Aan de wettelijke formaliteiten is voldaan.
Aanvullende verzoeken van de man
De vrouw heeft verzocht de man niet-ontvankelijk te verklaren in zijn aanvullende verzoeken, omdat het aanvullende verzoekschrift opnieuw betekend had moeten worden en de man heeft nagelaten dit te doen.

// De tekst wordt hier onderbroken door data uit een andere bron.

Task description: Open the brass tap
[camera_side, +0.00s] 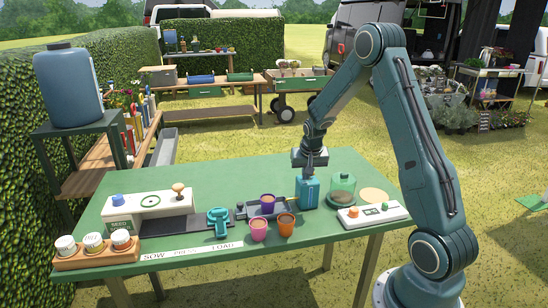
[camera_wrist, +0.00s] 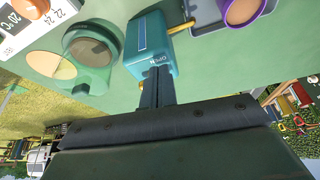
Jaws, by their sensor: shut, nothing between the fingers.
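A teal box (camera_side: 307,192) with a thin brass spout (camera_side: 293,198) stands on the green table. In the wrist view, the box (camera_wrist: 149,47) carries a label reading OPEN on the face near my fingers, and the brass spout (camera_wrist: 181,27) sticks out toward a grey tray. My gripper (camera_side: 309,170) points down right above the box. Its fingers (camera_wrist: 157,76) are shut together with nothing between them, ending by the OPEN label. I cannot tell whether they touch the box. Any lever or button under the fingertips is hidden.
The grey tray (camera_side: 247,211) with a purple pot (camera_side: 267,204) is left of the box. Pink (camera_side: 259,231) and orange pots (camera_side: 286,224) stand in front. A glass dome (camera_side: 342,190) and a white control panel (camera_side: 371,215) are to the right. The table's back middle is clear.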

De rechtbank overweegt dat uit artikel 816 van het wetboek van Rechtsvordering (Rv) niet volgt dat aanvullende verzoekschriften moeten worden betekend. Ten tijde van het indienen van het aanvullende verzoekschrift was de advocaat van de vrouw al betrokken en was er ook al een verweerschrift ingediend. Derhalve was de procedure bekend bij de vrouw. Ten overvloede overweegt de rechtbank dat wanneer de andere echtgenoot in de procedure is verschenen, deze zich niet kan beroepen op gebreken in de betekening die zien op de eisen die gesteld worden in lid 1 en lid 2 van artikel 816 Rv of anderszins op gebreken met betrekking tot het exploot van betekening als hij niet ten gevolge van die gebreken in zijn verdediging is geschaad (HR 21 december 2001,
NJ2002, 282). Gelet op het voorgaande zal de rechtbank dit verzoek van de vrouw afwijzen en de man ontvangen in zijn aanvullende verzoeken.
Echtscheiding
Rechtsmacht en toepasselijk recht
Nu beide echtgenoten de Nederlandse nationaliteit hebben, komt de Nederlandse rechter met betrekking tot het verzoek tot echtscheiding rechtsmacht toe.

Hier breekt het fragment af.